# Part of a data file:
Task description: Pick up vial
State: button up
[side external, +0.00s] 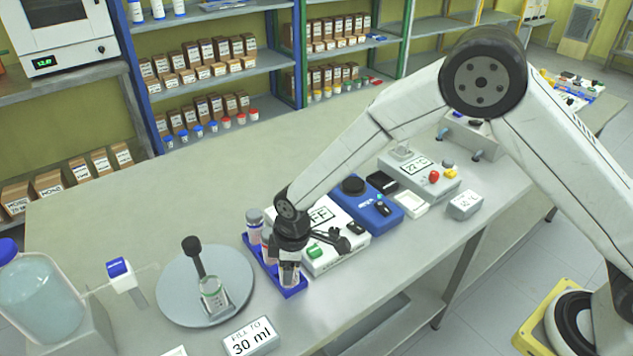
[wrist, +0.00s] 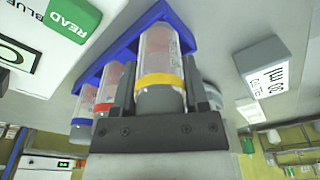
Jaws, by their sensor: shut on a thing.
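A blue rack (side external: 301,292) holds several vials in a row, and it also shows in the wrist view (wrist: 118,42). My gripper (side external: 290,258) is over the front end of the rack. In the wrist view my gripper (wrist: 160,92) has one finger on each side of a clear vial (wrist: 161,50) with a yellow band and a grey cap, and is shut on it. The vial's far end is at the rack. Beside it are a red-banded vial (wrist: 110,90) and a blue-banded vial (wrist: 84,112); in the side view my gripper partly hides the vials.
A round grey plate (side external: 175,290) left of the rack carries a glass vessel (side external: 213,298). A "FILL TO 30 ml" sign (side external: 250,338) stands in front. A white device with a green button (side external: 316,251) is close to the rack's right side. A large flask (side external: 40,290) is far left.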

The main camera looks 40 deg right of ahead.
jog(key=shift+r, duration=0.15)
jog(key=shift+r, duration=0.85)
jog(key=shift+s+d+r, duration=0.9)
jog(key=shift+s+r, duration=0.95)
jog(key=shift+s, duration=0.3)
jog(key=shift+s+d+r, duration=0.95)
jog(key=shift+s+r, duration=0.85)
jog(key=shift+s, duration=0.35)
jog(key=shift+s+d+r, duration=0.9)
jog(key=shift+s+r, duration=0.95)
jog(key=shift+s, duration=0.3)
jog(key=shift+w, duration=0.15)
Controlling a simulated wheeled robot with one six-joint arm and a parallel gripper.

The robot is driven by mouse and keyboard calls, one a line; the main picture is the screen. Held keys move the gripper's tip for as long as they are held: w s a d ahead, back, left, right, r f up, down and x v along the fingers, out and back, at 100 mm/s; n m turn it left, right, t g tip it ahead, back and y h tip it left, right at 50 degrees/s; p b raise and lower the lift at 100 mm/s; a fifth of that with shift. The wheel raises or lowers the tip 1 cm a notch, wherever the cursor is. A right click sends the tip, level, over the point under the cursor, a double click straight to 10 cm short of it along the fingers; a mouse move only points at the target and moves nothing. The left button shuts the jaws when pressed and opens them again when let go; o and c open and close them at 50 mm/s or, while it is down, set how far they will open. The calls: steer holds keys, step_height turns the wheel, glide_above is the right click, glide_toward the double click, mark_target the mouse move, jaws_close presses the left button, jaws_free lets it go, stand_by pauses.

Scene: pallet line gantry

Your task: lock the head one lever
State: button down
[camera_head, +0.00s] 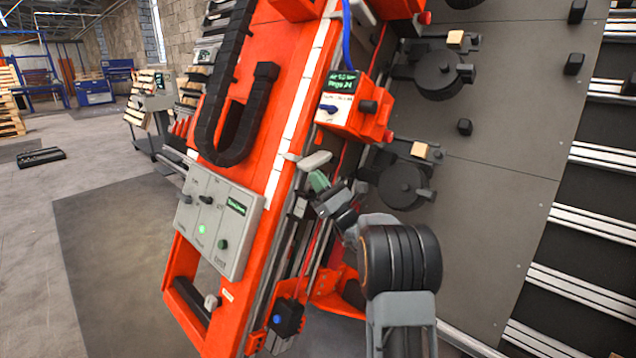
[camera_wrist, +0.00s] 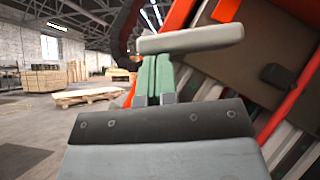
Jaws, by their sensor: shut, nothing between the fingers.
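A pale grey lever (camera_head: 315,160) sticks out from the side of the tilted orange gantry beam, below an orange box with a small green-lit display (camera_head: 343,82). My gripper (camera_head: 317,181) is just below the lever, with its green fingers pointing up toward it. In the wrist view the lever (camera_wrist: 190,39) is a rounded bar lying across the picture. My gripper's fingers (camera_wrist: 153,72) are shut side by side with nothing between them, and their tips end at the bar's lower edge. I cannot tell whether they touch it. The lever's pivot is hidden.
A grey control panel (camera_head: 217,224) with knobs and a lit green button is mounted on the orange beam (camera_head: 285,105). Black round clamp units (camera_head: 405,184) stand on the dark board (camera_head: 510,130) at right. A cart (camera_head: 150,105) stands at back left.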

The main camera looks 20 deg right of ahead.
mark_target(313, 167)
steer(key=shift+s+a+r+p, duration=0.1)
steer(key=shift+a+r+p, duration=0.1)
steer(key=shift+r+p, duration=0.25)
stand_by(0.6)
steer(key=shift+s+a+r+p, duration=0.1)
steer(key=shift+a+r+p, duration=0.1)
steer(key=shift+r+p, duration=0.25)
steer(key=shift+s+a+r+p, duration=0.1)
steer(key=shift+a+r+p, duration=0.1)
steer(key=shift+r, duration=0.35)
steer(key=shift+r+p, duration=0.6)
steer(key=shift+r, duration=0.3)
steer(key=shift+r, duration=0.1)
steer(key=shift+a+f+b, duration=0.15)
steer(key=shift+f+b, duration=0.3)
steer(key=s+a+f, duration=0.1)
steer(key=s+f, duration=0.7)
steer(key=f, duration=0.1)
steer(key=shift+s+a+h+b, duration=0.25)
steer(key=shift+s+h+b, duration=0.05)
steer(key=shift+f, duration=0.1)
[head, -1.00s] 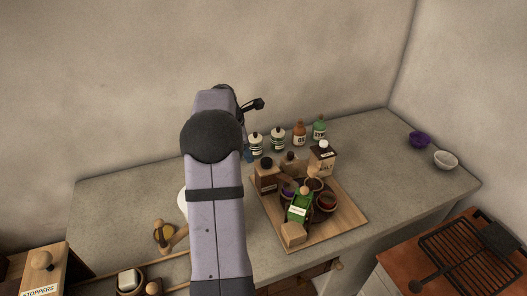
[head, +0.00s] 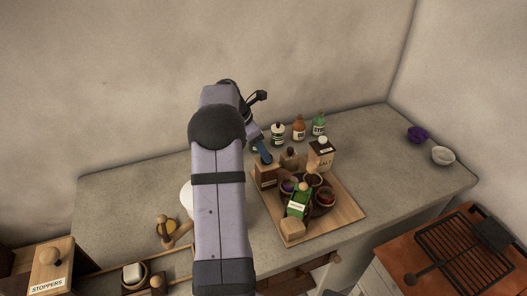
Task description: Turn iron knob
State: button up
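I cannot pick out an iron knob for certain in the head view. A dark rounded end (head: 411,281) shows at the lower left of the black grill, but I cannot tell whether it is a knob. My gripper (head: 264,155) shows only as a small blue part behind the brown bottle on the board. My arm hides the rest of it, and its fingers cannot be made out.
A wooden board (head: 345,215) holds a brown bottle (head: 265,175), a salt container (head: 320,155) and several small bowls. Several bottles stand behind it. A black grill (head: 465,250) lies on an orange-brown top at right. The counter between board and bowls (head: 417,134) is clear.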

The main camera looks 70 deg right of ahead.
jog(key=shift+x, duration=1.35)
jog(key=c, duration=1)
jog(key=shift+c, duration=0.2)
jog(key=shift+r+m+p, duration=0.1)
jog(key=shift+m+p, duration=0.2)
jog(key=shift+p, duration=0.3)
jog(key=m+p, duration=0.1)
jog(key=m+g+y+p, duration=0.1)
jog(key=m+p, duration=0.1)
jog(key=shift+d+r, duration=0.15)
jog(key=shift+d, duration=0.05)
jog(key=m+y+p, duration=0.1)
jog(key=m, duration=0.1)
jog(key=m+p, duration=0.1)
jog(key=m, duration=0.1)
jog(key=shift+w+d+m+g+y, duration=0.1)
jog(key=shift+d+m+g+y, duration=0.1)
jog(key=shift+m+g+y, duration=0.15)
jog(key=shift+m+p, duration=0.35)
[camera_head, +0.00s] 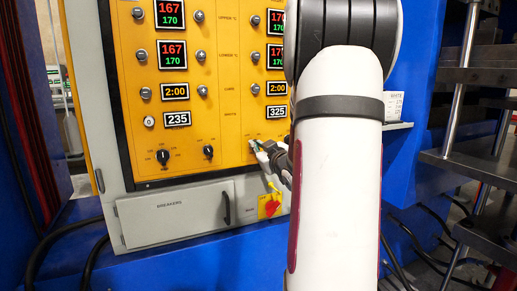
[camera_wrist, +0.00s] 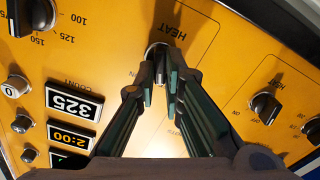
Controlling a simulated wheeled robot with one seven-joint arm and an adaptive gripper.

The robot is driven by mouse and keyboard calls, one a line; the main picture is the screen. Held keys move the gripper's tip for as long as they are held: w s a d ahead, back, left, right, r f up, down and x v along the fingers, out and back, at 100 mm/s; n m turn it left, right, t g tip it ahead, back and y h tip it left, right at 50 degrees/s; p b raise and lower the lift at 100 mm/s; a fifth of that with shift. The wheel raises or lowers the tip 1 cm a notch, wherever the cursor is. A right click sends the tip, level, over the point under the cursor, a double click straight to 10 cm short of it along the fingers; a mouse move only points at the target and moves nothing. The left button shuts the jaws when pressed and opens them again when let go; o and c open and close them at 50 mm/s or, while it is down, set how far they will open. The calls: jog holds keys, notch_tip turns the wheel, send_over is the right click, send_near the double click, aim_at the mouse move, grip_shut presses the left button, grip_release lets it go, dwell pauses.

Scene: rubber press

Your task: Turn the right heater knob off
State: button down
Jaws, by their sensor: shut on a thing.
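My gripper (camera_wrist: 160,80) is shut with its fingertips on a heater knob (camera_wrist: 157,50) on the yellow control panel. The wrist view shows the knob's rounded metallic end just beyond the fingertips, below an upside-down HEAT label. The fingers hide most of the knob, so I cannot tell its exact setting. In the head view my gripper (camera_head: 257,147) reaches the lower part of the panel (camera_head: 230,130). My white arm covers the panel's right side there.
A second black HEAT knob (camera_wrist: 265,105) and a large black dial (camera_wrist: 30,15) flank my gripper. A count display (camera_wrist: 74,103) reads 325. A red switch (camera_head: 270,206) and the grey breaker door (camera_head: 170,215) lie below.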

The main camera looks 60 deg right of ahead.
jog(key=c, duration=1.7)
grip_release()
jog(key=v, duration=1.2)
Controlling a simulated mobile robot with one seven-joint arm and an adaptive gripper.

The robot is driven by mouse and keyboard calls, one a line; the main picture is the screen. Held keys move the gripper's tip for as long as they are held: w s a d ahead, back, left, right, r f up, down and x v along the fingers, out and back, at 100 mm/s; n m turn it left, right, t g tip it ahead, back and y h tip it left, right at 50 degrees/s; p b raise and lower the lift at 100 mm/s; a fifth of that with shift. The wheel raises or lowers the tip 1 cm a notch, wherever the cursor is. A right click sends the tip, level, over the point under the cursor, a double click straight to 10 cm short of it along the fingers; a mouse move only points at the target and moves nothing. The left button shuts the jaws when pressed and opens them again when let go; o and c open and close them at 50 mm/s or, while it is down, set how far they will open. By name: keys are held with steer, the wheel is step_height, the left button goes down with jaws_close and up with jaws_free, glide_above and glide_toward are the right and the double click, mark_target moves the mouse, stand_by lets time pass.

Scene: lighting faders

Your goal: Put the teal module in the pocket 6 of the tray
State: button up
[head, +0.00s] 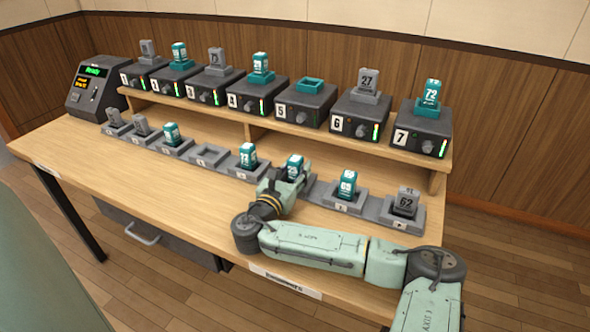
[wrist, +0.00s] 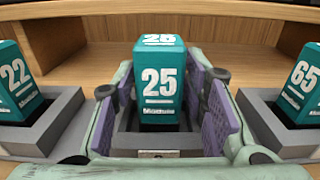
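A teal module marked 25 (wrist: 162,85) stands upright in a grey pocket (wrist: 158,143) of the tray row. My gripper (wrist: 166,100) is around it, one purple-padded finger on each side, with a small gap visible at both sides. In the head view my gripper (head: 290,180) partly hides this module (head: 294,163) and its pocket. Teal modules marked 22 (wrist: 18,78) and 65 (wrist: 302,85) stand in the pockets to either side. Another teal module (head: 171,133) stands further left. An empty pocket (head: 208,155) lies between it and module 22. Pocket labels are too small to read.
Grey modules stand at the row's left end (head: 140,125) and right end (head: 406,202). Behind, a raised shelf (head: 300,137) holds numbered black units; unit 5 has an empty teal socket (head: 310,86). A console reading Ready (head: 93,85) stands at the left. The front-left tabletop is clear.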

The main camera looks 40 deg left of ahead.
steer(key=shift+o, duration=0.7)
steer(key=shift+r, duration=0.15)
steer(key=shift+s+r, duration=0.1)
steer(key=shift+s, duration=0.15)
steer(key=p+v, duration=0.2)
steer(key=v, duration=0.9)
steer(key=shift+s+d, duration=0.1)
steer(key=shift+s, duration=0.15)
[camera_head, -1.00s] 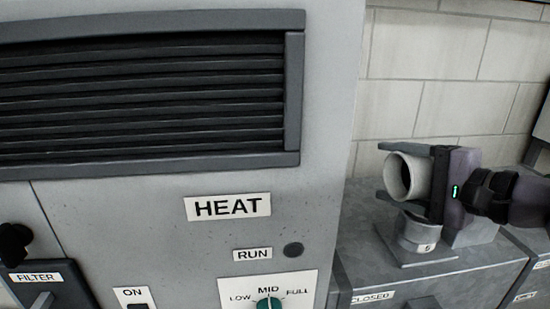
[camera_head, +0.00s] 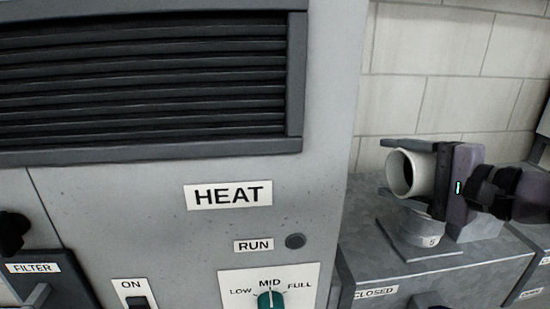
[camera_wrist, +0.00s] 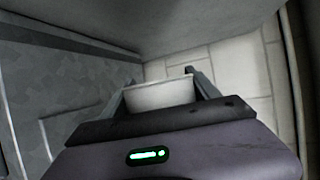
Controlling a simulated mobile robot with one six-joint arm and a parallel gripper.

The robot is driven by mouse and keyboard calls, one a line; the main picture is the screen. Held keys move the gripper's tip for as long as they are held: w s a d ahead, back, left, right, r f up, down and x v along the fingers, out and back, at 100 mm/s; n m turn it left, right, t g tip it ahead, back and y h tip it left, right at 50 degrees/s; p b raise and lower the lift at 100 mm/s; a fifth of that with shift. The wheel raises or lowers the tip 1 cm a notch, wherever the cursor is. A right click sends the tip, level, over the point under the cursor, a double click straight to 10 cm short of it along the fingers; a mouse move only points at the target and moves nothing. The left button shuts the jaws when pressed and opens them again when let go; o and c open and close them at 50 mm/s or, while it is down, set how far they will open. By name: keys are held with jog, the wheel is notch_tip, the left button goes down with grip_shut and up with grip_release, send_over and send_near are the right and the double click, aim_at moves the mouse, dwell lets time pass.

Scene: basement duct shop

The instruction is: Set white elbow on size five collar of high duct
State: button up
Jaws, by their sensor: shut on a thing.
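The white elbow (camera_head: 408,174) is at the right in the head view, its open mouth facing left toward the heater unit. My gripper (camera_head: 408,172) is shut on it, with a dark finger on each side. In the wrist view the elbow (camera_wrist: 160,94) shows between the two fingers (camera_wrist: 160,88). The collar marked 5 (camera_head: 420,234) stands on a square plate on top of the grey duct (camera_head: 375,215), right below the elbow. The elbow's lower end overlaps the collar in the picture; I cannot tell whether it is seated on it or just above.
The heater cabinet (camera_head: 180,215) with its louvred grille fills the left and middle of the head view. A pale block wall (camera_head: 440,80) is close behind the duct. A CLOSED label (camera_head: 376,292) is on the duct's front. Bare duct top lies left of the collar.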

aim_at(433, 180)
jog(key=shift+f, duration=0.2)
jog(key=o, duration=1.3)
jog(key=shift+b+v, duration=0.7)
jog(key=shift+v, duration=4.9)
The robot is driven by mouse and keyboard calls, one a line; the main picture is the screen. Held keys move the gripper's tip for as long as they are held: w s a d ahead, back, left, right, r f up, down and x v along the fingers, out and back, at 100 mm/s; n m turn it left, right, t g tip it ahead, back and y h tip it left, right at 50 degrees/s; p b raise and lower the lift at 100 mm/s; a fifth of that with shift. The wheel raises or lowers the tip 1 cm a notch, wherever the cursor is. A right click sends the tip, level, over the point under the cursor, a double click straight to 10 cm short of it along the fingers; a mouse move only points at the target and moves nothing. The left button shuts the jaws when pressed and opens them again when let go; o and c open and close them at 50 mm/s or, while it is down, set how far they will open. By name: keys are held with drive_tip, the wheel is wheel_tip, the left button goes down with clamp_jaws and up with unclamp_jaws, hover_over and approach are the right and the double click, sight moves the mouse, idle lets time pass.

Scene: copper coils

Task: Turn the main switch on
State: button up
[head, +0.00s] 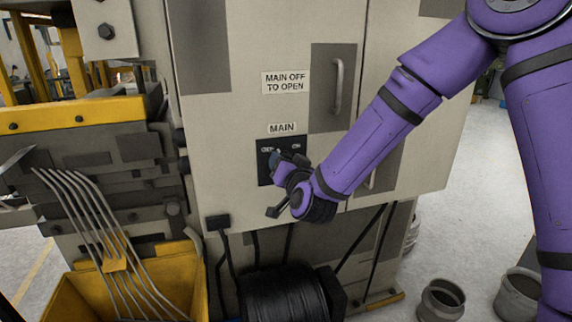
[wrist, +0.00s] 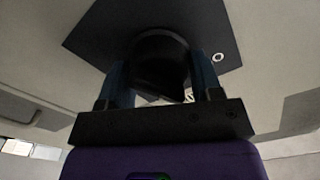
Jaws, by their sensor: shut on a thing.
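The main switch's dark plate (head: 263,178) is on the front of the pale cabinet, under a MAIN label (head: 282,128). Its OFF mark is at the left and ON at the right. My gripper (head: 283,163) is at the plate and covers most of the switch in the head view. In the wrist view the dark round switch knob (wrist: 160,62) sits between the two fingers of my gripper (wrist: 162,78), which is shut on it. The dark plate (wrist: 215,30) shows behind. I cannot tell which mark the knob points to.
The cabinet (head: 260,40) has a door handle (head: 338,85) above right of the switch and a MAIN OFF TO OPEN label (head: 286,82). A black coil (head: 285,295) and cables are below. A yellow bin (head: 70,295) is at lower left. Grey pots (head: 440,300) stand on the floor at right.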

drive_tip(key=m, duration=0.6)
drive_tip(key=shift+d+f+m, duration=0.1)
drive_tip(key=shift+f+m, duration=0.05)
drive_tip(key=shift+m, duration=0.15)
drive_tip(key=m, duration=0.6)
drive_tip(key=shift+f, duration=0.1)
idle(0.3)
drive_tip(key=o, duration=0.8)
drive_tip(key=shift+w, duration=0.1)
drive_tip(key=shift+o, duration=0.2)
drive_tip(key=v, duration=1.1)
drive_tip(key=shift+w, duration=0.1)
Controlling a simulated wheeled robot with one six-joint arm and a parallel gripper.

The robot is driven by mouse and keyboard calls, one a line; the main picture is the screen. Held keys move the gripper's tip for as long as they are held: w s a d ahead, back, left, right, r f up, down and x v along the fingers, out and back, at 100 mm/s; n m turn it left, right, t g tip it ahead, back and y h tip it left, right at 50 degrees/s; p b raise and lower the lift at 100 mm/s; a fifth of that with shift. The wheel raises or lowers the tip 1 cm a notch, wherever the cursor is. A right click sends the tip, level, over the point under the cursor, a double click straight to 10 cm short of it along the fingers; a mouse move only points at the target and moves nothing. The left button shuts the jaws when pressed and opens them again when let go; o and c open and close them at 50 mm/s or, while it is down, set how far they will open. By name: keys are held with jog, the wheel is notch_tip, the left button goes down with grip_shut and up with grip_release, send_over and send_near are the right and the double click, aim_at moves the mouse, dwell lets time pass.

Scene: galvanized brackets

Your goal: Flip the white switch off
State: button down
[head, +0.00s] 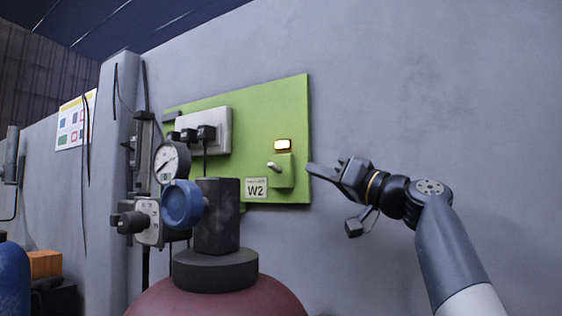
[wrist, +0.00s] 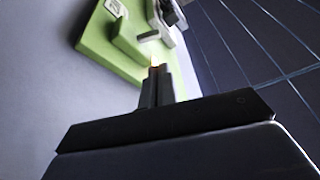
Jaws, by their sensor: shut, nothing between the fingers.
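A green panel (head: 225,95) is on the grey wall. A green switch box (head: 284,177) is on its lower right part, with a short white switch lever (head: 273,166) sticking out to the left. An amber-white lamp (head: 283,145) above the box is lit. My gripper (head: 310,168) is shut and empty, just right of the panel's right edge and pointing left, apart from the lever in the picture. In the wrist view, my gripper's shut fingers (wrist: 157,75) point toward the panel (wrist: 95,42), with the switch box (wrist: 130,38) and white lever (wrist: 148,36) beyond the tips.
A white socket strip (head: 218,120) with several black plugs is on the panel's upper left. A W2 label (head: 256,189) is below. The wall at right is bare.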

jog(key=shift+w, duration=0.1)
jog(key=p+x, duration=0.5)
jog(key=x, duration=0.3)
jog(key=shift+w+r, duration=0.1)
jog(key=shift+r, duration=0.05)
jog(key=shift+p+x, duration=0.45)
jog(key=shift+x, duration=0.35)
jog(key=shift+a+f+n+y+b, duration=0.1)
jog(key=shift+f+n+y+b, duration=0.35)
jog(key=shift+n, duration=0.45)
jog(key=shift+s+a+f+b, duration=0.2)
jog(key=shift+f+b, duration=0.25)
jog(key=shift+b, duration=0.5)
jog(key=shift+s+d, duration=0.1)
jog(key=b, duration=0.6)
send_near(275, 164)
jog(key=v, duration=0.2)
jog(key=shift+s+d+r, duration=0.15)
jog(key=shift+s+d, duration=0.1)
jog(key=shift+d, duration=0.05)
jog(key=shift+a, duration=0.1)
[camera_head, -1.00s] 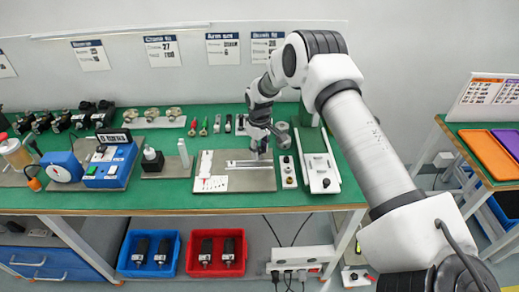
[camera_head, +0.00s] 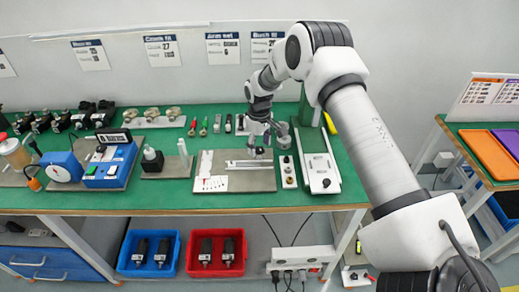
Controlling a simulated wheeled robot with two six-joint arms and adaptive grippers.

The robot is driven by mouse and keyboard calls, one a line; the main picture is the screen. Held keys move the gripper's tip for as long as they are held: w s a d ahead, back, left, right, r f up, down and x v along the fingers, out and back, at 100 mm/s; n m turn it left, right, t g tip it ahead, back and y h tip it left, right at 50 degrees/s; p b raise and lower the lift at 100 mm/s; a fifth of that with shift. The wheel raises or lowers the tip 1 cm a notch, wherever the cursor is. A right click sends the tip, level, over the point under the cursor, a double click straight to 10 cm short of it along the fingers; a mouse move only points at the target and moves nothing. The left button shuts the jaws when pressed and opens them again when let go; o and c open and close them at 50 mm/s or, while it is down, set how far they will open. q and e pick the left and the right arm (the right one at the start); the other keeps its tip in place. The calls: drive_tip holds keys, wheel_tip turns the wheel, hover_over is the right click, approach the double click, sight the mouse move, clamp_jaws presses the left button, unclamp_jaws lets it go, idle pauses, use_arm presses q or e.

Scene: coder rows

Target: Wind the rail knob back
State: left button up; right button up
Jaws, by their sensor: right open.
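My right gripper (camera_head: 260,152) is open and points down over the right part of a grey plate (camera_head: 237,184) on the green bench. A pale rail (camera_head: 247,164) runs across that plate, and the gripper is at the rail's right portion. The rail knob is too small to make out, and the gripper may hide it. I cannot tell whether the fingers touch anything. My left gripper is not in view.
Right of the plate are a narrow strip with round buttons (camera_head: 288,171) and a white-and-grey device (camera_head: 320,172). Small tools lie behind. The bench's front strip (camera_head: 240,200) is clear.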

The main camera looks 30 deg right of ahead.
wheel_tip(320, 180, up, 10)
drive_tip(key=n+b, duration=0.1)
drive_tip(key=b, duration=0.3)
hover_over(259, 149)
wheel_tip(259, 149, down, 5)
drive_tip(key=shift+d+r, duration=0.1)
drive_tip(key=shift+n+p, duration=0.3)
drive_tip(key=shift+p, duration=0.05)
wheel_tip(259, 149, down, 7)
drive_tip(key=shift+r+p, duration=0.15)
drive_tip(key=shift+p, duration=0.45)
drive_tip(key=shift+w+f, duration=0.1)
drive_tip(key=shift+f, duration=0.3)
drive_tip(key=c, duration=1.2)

# Exercise:
Going through the entries above, tally each line that has the word "description". Answer with the number only.

# Exercise output:
2